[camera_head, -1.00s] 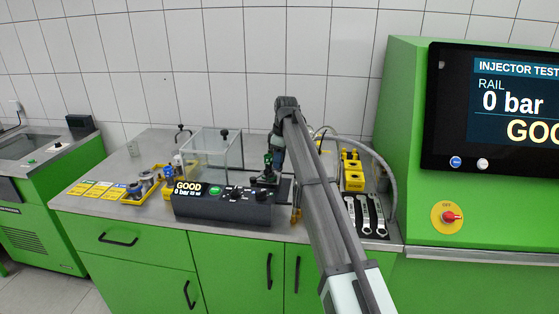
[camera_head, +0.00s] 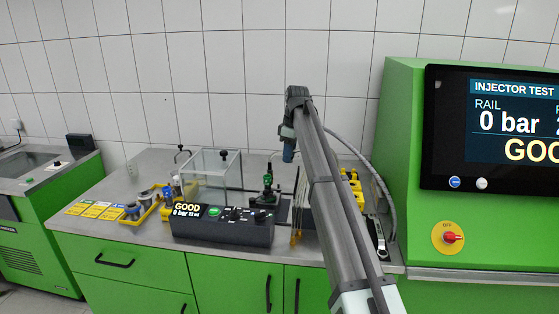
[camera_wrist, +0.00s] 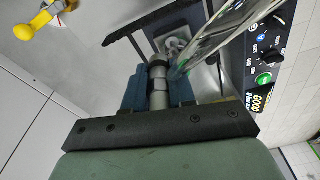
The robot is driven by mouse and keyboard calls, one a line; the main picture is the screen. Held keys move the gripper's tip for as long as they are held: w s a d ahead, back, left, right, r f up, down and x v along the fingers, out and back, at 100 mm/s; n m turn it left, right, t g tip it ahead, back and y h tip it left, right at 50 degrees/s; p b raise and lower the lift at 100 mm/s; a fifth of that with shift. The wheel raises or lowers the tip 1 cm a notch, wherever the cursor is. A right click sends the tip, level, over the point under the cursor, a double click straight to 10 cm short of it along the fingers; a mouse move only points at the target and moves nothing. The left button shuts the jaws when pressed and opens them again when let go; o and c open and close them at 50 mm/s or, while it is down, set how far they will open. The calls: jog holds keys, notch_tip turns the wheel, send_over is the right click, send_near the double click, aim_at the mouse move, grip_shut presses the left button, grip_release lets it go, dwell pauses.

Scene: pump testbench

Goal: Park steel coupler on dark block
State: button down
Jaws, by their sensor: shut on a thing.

WORK INSTRUCTIONS:
Return each line exactly as written. Any picture gets left out.

COMPLETE ANSWER:
[camera_head, -1.00s] 
[camera_head, +0.00s] 
[camera_wrist, +0.00s] 
The robot is driven by mouse and keyboard calls, one a line; the main picture is the screen. Held keys move the gripper's tip for as long as they are held: w s a d ahead, back, left, right, r f up, down and x v along the fingers, out and back, at 100 mm/s; n m turn it left, right, t g tip it ahead, back and y h tip it left, right at 50 degrees/s; p b raise and lower the lift at 100 mm/s; a fifth of that with shift. The wheel raises or lowers the tip 1 cm a notch, wherever the cursor is. A right click sends the tip, level, over the point under the cursor, a double click straight to 10 cm short of it along the fingers; a mouse move only points at the target and moves nothing. The left button shuts the jaws when pressed and opens them again when let go; o and c open and close them at 50 mm/s or, while it is down, set how far they will open. The calls: jog holds keys, notch_tip turns the wheel, send_over is the right click, send_near the double click, aim_at the mouse move, grip_shut presses the left button, grip_release lets it go, dwell pauses.

Scene: pump testbench

Goal: Park steel coupler on dark block
State: button down
Jaws, by their sensor: shut on a thing.

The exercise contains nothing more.